Frank Lovece in Green Ideas on May 21, 2018
When discussing renewable energy in New York City co-ops and condos, it’s important to define your terms.
“Be careful using the word ‘green,’” cautions Kelly Dougherty, director of energy management at FS Energy Services, a subsidiary of the nationwide property-management company FirstService Residential. The two most widely known methods of generating electricity onsite are solar and combined heat and power (CHP) systems. The latter generates electricity, then captures wasted heat to heat domestic hot water, resulting in major reductions of energy bills. But CHP, also known as cogen, uses fossil fuel. Therefore, Dougherty notes, the only truly “green,” or renewable, energy for multifamily buildings in the New York City area today is solar. (With a few exceptions, wind, geothermal, and wave energy have proven impractical.)

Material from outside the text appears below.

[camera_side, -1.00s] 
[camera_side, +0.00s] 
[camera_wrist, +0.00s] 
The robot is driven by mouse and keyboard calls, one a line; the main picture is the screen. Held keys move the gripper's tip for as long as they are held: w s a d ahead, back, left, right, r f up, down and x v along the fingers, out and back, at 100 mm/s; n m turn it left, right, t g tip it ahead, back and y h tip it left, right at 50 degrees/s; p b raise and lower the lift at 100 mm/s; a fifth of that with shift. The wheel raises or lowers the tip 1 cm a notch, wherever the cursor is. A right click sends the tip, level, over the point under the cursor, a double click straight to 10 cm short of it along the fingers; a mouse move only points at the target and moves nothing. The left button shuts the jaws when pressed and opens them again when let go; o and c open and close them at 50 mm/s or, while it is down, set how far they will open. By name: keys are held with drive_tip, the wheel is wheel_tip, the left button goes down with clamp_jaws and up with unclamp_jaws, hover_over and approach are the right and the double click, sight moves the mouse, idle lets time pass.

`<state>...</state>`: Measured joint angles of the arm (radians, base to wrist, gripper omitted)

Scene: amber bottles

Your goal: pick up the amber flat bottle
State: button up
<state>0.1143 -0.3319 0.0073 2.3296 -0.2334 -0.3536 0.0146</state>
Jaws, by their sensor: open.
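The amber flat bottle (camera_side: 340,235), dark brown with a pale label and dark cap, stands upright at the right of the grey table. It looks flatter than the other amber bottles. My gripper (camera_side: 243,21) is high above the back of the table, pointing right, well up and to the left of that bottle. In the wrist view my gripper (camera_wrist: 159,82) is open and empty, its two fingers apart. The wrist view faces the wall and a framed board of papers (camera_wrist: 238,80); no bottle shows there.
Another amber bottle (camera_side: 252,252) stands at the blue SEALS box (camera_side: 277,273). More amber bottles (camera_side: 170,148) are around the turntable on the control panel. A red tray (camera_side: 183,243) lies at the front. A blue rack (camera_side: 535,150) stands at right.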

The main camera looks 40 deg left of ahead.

After defining your terms, the second step is to look into free technical services available from government agencies. The New York City Retrofit Accelerator is a free city program offering personalized advice on energy-efficiency improvements. Others include the free Building Operator Training program of the City University of New York’s Building Performance Lab, which teaches preventive maintenance and energy efficiency to staffs of small to midsize residential buildings. The nonprofit Here Comes Solar offers free energy-efficiency assessments to small- and medium-size affordable housing, and at a nominal fee to market-rate co-ops and condos.
“Before you engage with a vendor who is going to want to sell you a piece of equipment, do some research to make sure you know what you should be looking at when reviewing what projects you might want to take on,” says Dougherty. “Everything is going to sound great with a vendor. A little bit of research pays off.”
Then, just as you’d engage an accountant to do your building’s taxes, you’ll want to engage an energy consultant or a Building Performance Institute-certified energy auditor who can assess opportunities to reduce consumption. Usually this means switching to LED lighting, adding insulation, sealing cracks that allow drafts, and upgrading your energy-control system, among other measures.
Indeed, installing these relatively inexpensive efficiencies – often called low-hanging fruit – will help you make an informed decision about such bigger projects as solar or cogen. “If you’re considering putting in a cogen system conceivably costing a half-million dollars, and you do the energy-efficiency measures first,” says Arthur Pearson, president of the energy consultancy Barrett Green Management, “you might find you could put in a smaller system costing maybe $350,000.”
By picking the low-hanging fruit, your board can save a lot of green even before going "green."